Un de ses voisins, menuisier comme lui, venait le voir souvent et lui disait : « Vous êtes bien heureux d’avoir la cataracte ; avant, vous n’aviez pas de quoi vous occuper, maintenant vous êtes occupé toute la journée ; et, vous le savez, M. de Saint-Cricq l’a dit : le travail, c’est la richesse. » (Hilarité.)

Le pauvre aveugle le crut. Il se voyait déjà millionnaire, et il s’encroûta si bien de cette doctrine qu’il refusait opiniâtrement de se laisser opérer.

Alors ses parents et ses amis se concertèrent pour le tirer d’erreur. Ils cherchèrent à lui démontrer que le travail n’est de la richesse qu’autant qu’il est suivi de quelques résultats. Je crois même que mon ami, M. Wolowski, leur a dérobé l’argument du tread-mill, qu’il vous soumettait tout à l’heure avec tant d’à-propos. — Le malade était sur le point d’être persuadé.

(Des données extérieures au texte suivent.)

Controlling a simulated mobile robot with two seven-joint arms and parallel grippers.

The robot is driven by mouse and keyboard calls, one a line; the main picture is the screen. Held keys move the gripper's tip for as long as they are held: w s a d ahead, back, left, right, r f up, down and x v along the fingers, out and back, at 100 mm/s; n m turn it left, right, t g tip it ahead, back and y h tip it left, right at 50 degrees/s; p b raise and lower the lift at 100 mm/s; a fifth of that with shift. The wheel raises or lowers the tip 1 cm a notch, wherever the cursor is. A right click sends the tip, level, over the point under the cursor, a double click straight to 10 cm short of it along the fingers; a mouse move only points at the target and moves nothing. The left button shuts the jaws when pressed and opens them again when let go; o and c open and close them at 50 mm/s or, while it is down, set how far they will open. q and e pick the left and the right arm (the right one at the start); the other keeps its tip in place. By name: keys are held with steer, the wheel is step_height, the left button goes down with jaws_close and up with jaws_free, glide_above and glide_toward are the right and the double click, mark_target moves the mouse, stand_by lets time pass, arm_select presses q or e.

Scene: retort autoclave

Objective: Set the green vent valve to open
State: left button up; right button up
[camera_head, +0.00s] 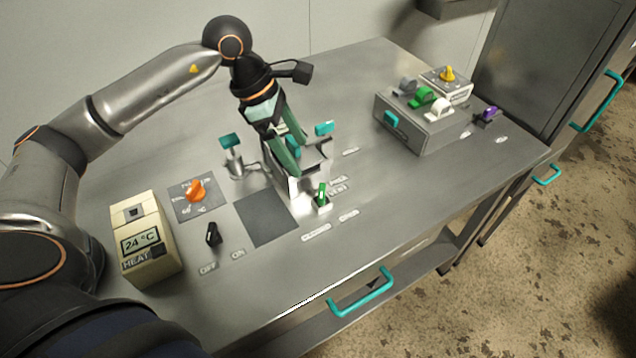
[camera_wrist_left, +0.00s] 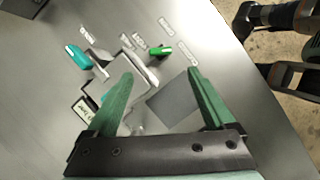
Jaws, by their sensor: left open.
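The green vent valve (camera_head: 322,195) is a small green lever on a white base on the steel worktop, with labels beside it. In the left wrist view the green lever (camera_wrist_left: 160,50) lies beyond my fingertips, between them and slightly towards the left one. My left gripper (camera_head: 294,173) has green fingers, stands apart and empty, and points down just left of the valve in the head view. It also shows in the left wrist view (camera_wrist_left: 160,72), fingers spread. The labels near the valve are too small to read surely.
A white bracket and teal-handled fittings (camera_head: 231,142) stand close around my left gripper. A cream heater box (camera_head: 145,240), an orange knob (camera_head: 195,190) and a black switch (camera_head: 213,233) are to the left. A grey box with coloured knobs (camera_head: 409,129) stands right. The front worktop is clear.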

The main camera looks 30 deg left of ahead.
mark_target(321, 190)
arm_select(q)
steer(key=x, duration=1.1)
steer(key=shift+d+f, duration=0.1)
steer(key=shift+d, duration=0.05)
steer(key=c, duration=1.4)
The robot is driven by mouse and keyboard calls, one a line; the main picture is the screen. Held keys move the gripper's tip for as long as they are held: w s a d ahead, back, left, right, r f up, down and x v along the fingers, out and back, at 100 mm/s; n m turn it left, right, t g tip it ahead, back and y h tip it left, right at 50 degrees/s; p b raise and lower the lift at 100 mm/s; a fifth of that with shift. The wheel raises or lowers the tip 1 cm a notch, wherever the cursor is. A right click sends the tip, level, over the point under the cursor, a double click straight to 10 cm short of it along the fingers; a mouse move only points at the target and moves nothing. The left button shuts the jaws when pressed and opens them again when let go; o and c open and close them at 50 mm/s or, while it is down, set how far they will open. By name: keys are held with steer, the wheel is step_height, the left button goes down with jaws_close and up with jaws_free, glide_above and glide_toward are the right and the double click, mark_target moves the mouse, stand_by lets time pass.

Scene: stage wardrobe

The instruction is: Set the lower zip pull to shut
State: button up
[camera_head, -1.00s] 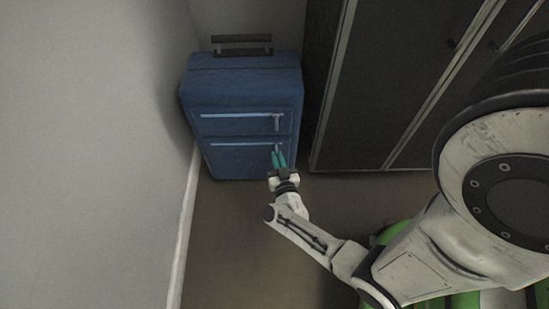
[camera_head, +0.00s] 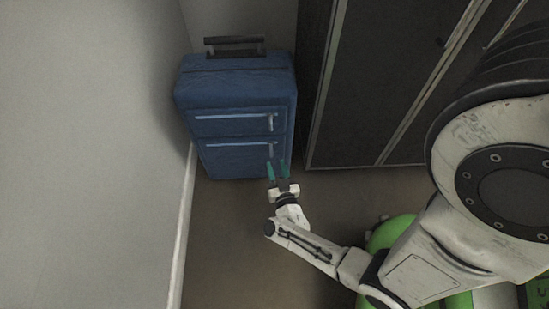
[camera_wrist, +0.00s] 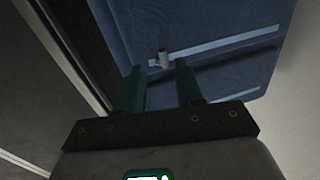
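A blue suitcase (camera_head: 240,98) stands upright against the wall with two pale zip tracks across its front. The upper zip pull (camera_head: 270,122) is at the right end of its track. The lower zip pull (camera_head: 271,149) is at the right end of the lower track. In the wrist view a pale pull (camera_wrist: 163,58) sits near the left end of a zip track (camera_wrist: 225,43), just beyond the fingertips. My gripper (camera_head: 277,164) is open, with its green fingers apart and nothing between them, just in front of the suitcase. It also shows in the wrist view (camera_wrist: 160,72).
A dark wardrobe (camera_head: 380,85) with pale vertical edges stands close to the suitcase's right side. A grey wall (camera_head: 90,150) is on the left. The brown floor (camera_head: 225,225) in front of the suitcase is clear.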

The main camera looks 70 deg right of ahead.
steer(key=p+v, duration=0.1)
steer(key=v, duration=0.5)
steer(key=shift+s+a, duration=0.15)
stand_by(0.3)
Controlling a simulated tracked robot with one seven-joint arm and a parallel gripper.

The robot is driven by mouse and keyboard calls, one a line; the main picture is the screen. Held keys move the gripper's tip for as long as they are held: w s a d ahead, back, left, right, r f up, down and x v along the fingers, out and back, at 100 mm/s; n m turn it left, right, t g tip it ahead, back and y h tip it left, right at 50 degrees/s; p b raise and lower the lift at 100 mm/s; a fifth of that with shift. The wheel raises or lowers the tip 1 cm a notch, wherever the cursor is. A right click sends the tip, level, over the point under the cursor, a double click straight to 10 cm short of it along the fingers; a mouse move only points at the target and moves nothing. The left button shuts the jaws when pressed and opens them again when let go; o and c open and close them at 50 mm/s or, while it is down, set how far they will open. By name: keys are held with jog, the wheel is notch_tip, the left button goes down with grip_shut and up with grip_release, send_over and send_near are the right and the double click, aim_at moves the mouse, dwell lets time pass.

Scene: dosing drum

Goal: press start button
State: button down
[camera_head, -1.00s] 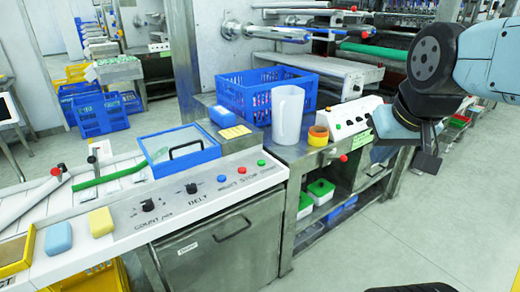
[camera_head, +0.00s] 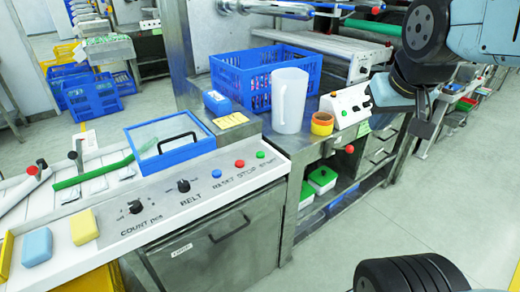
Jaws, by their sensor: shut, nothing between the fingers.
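The green start button (camera_head: 260,154) is the rightmost of three on the sloped white control panel (camera_head: 160,215), with START lettering below it. The red stop button (camera_head: 239,163) and the blue reset button (camera_head: 217,174) sit in a row to its left. My gripper (camera_head: 427,127) is shut and empty. It hangs at the upper right over the floor, well to the right of the panel and apart from it. Its fingertips show only small and dark.
A white jug (camera_head: 290,100), an orange roll (camera_head: 322,123) and a small white control box (camera_head: 346,105) stand on the bench behind and right. A blue crate (camera_head: 265,72) is behind them. Floor at right is clear.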

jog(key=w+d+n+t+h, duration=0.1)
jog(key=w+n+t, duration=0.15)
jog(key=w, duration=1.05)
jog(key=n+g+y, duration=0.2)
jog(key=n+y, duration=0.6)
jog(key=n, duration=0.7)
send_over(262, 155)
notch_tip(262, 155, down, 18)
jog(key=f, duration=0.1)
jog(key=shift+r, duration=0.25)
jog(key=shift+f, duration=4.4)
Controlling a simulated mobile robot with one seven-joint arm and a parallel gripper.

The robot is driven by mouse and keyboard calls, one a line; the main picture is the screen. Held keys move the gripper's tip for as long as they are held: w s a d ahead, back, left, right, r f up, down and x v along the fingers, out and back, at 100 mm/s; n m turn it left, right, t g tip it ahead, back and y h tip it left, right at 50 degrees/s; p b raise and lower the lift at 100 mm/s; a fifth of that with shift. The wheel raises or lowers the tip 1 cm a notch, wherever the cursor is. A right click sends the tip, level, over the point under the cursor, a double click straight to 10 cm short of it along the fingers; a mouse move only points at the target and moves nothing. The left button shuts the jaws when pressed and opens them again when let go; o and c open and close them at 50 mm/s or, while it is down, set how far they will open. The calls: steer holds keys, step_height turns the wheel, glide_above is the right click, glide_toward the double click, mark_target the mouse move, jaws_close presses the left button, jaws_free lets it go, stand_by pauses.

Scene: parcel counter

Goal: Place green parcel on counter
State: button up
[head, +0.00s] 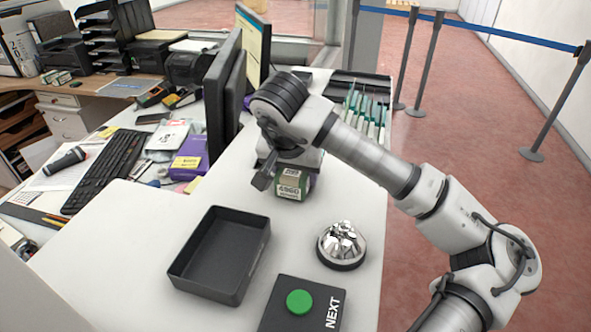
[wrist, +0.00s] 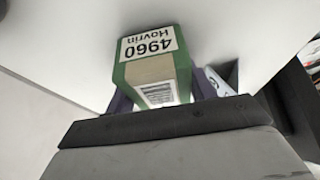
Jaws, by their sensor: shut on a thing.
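The green parcel (head: 291,185) is a small green and tan box with a white label. It is at my gripper (head: 294,176), over the white counter (head: 240,185) behind the black tray. In the wrist view the parcel (wrist: 151,68) shows a label reading "4960 Hovrin". It sits between the purple fingers of my gripper (wrist: 160,97), which is shut on it. The parcel's underside is hidden, so I cannot tell whether it touches the counter or is held just above it.
An empty black tray (head: 222,292), a silver bell (head: 342,243) and a NEXT box with a green button (head: 299,302) stand in front. Monitors (head: 228,90) are to the left. A rack of upright envelopes (head: 366,115) stands behind. Bare counter lies around the parcel.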

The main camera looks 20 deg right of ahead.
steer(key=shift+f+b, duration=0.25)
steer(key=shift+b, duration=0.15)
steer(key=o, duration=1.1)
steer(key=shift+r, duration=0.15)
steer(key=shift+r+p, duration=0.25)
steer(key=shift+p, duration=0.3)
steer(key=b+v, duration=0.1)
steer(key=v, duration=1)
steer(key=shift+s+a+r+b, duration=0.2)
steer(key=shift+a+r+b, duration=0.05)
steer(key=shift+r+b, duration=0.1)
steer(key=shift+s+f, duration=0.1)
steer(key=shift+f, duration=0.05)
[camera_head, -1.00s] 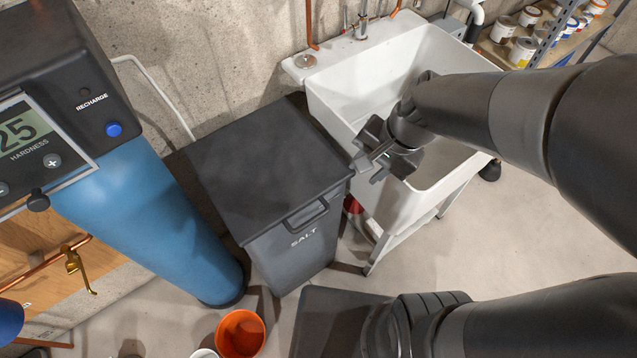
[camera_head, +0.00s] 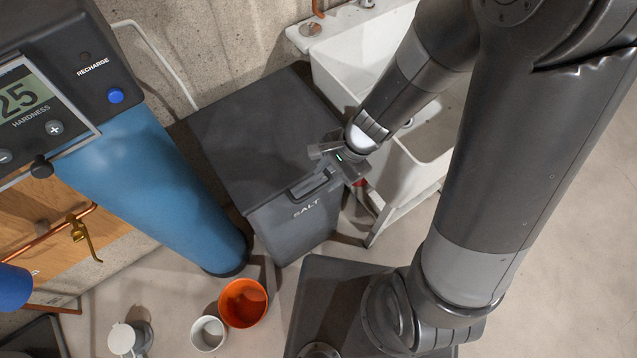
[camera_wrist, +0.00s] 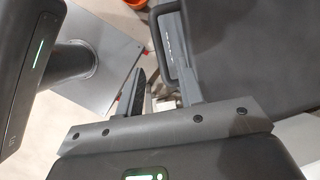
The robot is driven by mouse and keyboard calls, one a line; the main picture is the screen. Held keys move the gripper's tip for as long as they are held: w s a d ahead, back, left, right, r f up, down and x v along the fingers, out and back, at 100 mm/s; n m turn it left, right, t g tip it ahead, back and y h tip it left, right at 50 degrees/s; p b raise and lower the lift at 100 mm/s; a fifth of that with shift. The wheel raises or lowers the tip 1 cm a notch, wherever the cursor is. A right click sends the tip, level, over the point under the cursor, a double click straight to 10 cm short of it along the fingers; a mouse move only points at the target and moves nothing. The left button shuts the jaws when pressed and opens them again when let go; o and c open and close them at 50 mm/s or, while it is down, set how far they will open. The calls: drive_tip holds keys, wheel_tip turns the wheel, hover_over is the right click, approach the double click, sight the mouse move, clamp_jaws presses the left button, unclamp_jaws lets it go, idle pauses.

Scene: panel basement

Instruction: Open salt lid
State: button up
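The salt bin is a dark grey box with a flat lid (camera_head: 245,140), which is down. Its front handle (camera_head: 309,186) sits at the lid's front edge, above the word SALT. My gripper (camera_head: 335,163) is at the lid's front right corner, near the handle's right end. In the wrist view the lid (camera_wrist: 255,45) fills the right side and the handle is at top centre. My gripper's fingers (camera_wrist: 160,85) are apart there with nothing held between them. The right finger is close to the handle and lid edge; I cannot tell whether it touches.
A white sink (camera_head: 415,135) stands right of the bin. A blue water softener tank (camera_head: 150,175) stands close on the left. An orange bucket (camera_head: 243,303) and a white pot (camera_head: 208,333) are on the floor in front. Floor at the right is clear.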

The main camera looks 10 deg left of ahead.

Que fît son perfide concurrent ? Il vint trouver l’aveugle et lui dit : Vos parents sont de beaux théoriciens, et peut-être ont-ils raison en principe. Mais vous ont-ils parlé du danger de la transition ? — Ils ne m’en ont pas dit un mot, dit l’aveugle. — Ah ! je les y surprends ; ils veulent exposer vos yeux subitement à la clarté du soleil et vous faire perdre à jamais la vue. (L’hilarité redouble.)

Le malade, toujours crédule, s’en fut à ses parents et leur dit : Vous ne m’aviez pas parlé de la transition. Vous voulez donc me rendre aveugle ?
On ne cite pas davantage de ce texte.